### Work to do
Print again only this span: the line with "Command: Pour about", the line with "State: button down", and all lines between them, exactly as given.

*-*-*

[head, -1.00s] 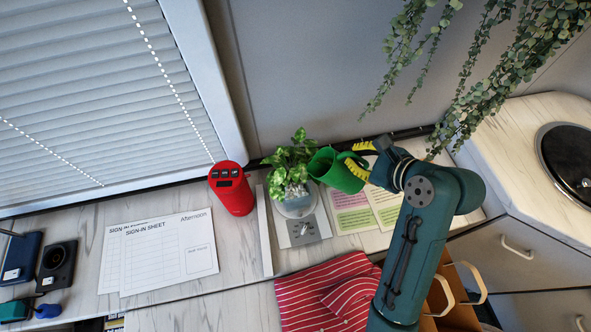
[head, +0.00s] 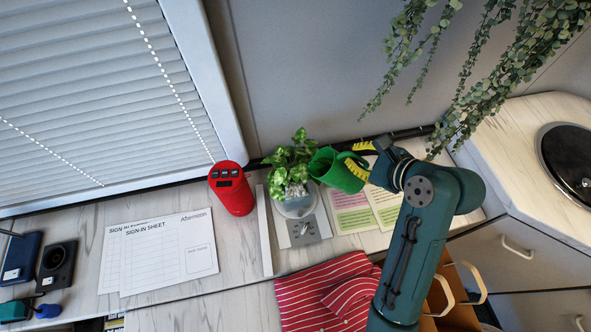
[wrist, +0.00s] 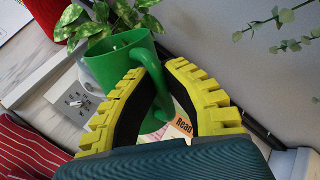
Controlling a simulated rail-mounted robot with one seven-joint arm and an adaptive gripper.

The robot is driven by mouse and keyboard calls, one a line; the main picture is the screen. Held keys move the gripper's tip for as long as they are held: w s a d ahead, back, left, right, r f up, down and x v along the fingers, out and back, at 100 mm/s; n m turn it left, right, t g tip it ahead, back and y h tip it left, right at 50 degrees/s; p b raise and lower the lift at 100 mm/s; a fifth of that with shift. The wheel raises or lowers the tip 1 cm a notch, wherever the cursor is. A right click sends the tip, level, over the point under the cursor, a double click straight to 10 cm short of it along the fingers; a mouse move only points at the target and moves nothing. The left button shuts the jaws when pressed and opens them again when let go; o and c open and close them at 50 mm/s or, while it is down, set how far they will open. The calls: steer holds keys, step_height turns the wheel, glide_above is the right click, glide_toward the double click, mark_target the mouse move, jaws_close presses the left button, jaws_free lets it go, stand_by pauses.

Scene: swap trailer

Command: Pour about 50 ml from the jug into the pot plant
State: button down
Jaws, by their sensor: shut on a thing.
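A green jug (head: 338,171) is held tilted to the left, its mouth close to the leaves of the pot plant (head: 291,160). My gripper (head: 362,159) is shut on the jug's handle, and its yellow fingers (wrist: 162,92) sit either side of the handle in the wrist view. The jug (wrist: 117,68) hides part of the plant there. I cannot make out any stream of water or the level in the jug.
A red cylinder (head: 232,188) stands left of the plant. Sign-in sheets (head: 165,254) lie further left. A red striped cloth (head: 325,295) lies in front. Coloured note sheets (head: 357,217) lie beneath the jug. Trailing leaves (head: 515,50) hang at upper right.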

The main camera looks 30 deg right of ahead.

*-*-*

### Solution
Command: Pour about 50 ml from the jug into the pot plant
State: button down

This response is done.